### DATA BLOCK
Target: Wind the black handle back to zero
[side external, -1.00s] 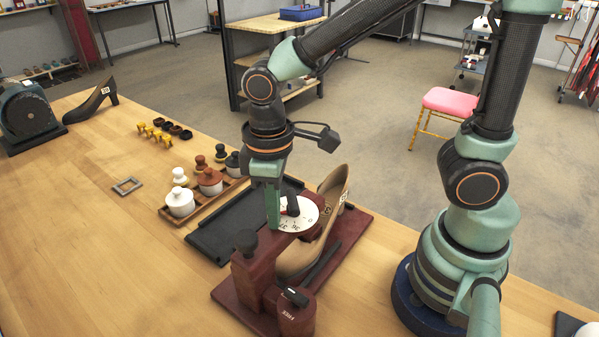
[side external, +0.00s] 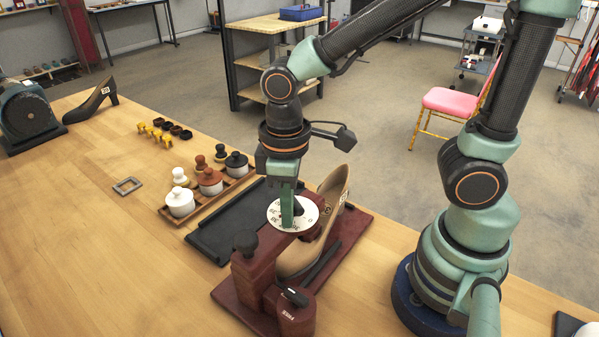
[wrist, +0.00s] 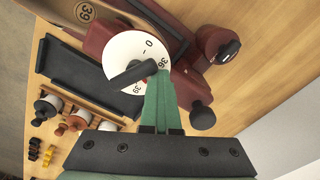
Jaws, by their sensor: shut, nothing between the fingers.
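The black handle (wrist: 132,73) is a bar across a round white dial (wrist: 120,50) with printed numbers; 0, 36 and 39 are readable in the wrist view. One end of the bar lies close to 36, beside my fingertips. The dial (side external: 311,219) sits on a dark red shoe stand (side external: 250,278); the handle (side external: 299,208) is partly hidden there behind my gripper. My gripper (wrist: 160,78) is shut and empty, pointing down at the dial's edge. Its tips (side external: 287,223) are right by the handle; I cannot tell whether they touch it.
A tan shoe (side external: 333,190) marked 39 lies on the stand. A black knob (side external: 246,241) and a smaller black lever (side external: 295,296) are at its front. A black tray (side external: 225,235) and a wooden tray of lidded pots (side external: 180,202) stand left. The table's left front is clear.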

### DIRECTION
Retype the data above exactly; pictures are not part of the copy.

### TASK ANSWER
Target: Wind the black handle back to zero
[side external, -1.00s] 
[side external, +0.00s] 
[wrist, +0.00s] 
Jaws, by their sensor: shut, nothing between the fingers.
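The black handle (wrist: 132,73) is a bar across a round white dial (wrist: 120,50) with printed numbers; 0, 36 and 39 are readable in the wrist view. One end of the bar lies close to 36, beside my fingertips. The dial (side external: 311,219) sits on a dark red shoe stand (side external: 250,278); the handle (side external: 299,208) is partly hidden there behind my gripper. My gripper (wrist: 160,78) is shut and empty, pointing down at the dial's edge. Its tips (side external: 287,223) are right by the handle; I cannot tell whether they touch it.
A tan shoe (side external: 333,190) marked 39 lies on the stand. A black knob (side external: 246,241) and a smaller black lever (side external: 295,296) are at its front. A black tray (side external: 225,235) and a wooden tray of lidded pots (side external: 180,202) stand left. The table's left front is clear.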

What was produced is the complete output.